Restate verbatim the lines between the one holding "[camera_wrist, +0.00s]" and the one holding "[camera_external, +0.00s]", both included, and no others.

"""

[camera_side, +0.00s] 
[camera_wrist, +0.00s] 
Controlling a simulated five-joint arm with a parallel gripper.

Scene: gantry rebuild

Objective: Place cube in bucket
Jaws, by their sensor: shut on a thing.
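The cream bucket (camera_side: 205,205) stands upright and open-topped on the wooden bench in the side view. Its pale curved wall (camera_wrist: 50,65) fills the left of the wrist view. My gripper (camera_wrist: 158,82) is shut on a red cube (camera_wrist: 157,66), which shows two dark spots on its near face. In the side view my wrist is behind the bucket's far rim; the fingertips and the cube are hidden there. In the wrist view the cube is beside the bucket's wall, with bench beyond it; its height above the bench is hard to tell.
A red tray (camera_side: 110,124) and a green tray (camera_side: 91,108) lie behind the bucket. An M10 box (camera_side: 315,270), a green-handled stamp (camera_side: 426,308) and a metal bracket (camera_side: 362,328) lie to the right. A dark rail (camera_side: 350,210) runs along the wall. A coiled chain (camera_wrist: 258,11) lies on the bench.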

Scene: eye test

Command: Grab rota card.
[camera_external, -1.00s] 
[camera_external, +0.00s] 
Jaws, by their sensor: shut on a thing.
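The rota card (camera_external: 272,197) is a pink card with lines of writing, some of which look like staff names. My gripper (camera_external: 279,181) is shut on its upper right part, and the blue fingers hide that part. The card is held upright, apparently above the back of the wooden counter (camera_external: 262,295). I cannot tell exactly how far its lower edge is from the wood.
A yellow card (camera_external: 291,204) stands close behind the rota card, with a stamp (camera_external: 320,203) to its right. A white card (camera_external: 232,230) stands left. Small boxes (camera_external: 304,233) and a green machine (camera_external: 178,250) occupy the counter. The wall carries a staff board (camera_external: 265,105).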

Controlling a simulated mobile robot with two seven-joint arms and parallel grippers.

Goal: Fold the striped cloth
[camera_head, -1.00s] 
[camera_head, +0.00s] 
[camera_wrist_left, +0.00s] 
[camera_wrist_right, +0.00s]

"""

(ANSWER TO THIS PROBLEM)
[camera_wrist, +0.00s] 
Controlling a simulated five-joint arm with a parallel gripper.

Scene: gantry rebuild

Objective: Place cube in bucket
Jaws, by their sensor: shut on a thing.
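The cream bucket (camera_side: 205,205) stands upright and open-topped on the wooden bench in the side view. Its pale curved wall (camera_wrist: 50,65) fills the left of the wrist view. My gripper (camera_wrist: 158,82) is shut on a red cube (camera_wrist: 157,66), which shows two dark spots on its near face. In the side view my wrist is behind the bucket's far rim; the fingertips and the cube are hidden there. In the wrist view the cube is beside the bucket's wall, with bench beyond it; its height above the bench is hard to tell.
A red tray (camera_side: 110,124) and a green tray (camera_side: 91,108) lie behind the bucket. An M10 box (camera_side: 315,270), a green-handled stamp (camera_side: 426,308) and a metal bracket (camera_side: 362,328) lie to the right. A dark rail (camera_side: 350,210) runs along the wall. A coiled chain (camera_wrist: 258,11) lies on the bench.

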Scene: eye test

Command: Grab rota card.
[camera_external, -1.00s] 
[camera_external, +0.00s] 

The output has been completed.